Manipulation episode records:
= = = =
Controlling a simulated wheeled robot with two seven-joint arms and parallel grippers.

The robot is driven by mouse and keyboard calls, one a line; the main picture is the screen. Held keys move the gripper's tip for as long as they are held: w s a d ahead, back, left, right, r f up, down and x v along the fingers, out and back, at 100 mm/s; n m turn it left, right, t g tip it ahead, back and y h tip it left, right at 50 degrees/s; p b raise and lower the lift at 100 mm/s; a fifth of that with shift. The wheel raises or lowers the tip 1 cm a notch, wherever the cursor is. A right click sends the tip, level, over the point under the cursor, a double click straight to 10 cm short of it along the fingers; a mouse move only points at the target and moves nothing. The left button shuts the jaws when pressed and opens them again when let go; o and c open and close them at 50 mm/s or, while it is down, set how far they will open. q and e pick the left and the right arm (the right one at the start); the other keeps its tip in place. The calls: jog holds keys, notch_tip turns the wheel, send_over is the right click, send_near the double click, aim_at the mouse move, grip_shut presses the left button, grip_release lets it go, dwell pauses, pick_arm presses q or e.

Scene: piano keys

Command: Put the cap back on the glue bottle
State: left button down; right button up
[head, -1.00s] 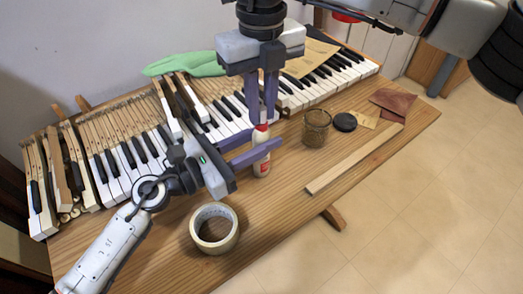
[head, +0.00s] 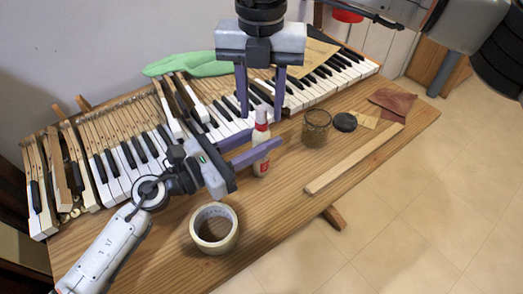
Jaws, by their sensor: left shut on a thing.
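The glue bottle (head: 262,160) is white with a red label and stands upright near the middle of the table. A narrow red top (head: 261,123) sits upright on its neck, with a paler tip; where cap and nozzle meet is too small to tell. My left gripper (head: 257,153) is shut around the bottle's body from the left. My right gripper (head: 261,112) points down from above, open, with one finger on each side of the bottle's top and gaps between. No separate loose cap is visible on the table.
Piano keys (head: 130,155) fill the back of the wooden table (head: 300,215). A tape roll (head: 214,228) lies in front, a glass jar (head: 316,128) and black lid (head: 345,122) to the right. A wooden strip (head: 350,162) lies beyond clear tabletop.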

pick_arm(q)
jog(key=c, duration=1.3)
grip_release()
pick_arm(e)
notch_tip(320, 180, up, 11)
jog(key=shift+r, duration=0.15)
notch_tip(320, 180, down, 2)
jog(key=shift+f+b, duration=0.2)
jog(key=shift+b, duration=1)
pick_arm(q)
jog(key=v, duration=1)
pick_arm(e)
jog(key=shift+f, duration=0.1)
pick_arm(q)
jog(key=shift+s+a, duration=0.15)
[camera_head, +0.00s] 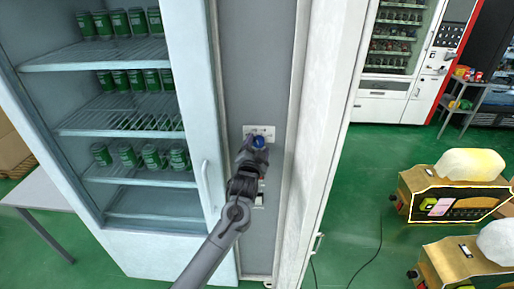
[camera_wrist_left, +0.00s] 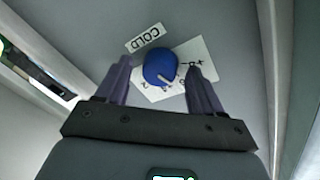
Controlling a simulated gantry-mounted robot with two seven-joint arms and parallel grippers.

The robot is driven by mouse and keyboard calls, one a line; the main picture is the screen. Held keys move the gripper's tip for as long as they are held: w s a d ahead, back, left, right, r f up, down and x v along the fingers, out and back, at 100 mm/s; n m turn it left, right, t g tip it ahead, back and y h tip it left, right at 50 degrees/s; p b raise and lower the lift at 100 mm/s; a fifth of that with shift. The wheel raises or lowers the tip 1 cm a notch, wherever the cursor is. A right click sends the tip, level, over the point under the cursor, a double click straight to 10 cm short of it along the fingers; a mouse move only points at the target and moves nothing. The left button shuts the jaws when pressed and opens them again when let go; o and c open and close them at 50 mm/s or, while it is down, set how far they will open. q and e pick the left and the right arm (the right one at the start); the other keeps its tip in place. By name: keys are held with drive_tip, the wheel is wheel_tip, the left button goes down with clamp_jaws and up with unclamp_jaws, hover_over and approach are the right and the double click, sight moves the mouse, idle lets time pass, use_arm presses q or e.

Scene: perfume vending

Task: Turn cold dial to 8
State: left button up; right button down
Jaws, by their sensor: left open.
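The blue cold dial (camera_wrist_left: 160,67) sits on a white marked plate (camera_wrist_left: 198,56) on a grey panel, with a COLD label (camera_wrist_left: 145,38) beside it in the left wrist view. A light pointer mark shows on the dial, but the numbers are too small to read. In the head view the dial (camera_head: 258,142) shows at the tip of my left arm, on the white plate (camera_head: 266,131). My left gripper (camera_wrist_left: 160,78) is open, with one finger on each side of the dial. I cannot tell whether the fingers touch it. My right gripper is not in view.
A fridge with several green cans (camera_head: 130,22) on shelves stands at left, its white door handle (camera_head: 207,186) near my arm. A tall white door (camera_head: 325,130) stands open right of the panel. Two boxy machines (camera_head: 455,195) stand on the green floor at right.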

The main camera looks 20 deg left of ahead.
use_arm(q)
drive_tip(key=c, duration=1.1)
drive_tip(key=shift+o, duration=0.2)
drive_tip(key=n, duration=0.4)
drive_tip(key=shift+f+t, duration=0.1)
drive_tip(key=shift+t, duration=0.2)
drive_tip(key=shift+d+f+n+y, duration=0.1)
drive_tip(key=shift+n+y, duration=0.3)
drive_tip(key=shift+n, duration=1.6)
= = = =
What the task asks >> Show the lines that mention the word "joint".

Worked solution >>
Controlling a simulated wheeled robot with two seven-joint arms and parallel grippers.
Controlling a simulated gantry-mounted robot with two seven-joint arms and parallel grippers.

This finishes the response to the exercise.